Pumpkin Challah Bread Pudding
Total time: 45 mins
- 2 slices pumpkin challah bread (better a day or two old)
- 1 tablespoon dried cranberries
- 1 tablespoon chopped walnuts
- ½ cup plus two tablespoons milk
- 1 egg
- 3 tablespoons white or brown sugar (I used white but either would work!)
- ¼ teaspoon vanilla extract
- Preheat oven to 350 degrees F.
- Break challah into small pieces into two ramekins layering with walnuts and cranberries if desired.
- Mix milk, egg, sugar and vanilla in a bowl and pour over the challah making sure to cover it all.
- Bake for 35 minutes or until the challah springs back when you touch it.
- 1/2 cup heavy cream
- 1 tablespoon confectioner’s sugar
- 1/2 teaspoon vanilla extract
- Beat heavy cream with a mixer until peaks start to form.
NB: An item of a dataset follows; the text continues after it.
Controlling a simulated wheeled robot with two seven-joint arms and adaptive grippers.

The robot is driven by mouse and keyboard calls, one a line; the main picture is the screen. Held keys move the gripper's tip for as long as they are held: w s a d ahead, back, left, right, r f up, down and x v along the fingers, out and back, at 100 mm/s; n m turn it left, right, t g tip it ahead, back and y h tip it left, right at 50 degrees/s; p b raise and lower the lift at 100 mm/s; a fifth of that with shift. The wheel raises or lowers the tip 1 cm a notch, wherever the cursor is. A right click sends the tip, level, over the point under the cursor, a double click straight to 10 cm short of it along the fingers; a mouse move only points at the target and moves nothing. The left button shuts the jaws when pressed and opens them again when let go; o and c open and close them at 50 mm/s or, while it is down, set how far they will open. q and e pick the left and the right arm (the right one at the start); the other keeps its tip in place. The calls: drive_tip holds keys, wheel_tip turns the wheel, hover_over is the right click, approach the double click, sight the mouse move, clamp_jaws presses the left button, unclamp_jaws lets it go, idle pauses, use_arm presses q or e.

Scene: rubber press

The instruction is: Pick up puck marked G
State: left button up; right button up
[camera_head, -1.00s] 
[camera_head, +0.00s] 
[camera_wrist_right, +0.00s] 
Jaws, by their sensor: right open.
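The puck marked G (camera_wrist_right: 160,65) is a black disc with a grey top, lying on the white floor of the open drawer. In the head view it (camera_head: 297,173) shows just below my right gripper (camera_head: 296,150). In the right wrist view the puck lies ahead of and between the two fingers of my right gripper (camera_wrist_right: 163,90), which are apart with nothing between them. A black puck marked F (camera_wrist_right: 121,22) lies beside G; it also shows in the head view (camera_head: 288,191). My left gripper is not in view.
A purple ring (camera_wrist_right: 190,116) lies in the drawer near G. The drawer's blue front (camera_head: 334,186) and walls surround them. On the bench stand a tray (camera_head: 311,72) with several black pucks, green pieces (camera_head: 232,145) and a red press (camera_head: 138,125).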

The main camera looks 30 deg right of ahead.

- Add in confectioner’s sugar and vanilla and beat until still peaks form and you have whipped cream!
- 3 tablespoons butter
- 1/2 cup brown sugar
- 1/4 cup heavy cream
- Melt butter and brown sugar in a pot over high heat and whisk until the sugar is dissolved.
- Add cream and whisk until you have caramel! Serve immediately or reheat before serving.